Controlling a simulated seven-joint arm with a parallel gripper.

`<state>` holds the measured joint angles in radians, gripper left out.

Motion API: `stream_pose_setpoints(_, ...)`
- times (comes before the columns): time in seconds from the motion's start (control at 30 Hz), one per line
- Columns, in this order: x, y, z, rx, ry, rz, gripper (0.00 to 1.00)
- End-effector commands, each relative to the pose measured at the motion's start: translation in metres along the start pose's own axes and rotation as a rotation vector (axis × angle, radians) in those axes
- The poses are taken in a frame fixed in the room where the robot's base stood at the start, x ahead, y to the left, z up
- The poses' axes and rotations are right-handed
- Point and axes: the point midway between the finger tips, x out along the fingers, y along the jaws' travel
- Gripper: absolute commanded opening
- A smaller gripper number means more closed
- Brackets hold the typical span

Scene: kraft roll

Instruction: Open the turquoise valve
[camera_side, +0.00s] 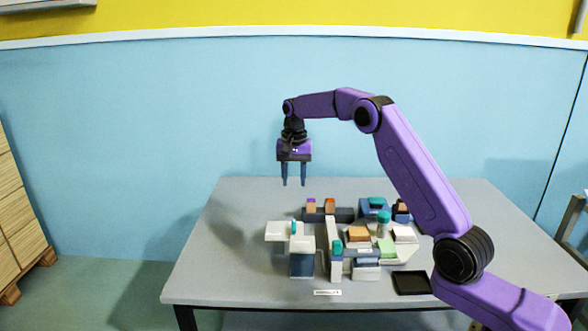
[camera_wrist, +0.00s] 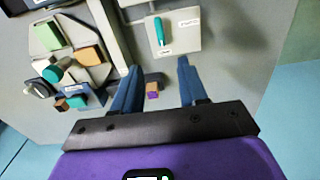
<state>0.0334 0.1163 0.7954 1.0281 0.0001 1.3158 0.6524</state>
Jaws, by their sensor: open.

══════════════════════════════

_Short exercise_. Identify the lines above that contain the word "poses", then copy them.

_The completed task_.
- The poses are taken in a frame fixed in the room where the robot's base stood at the start, x ahead, y to the left, z up
- The poses' axes and rotations are right-handed

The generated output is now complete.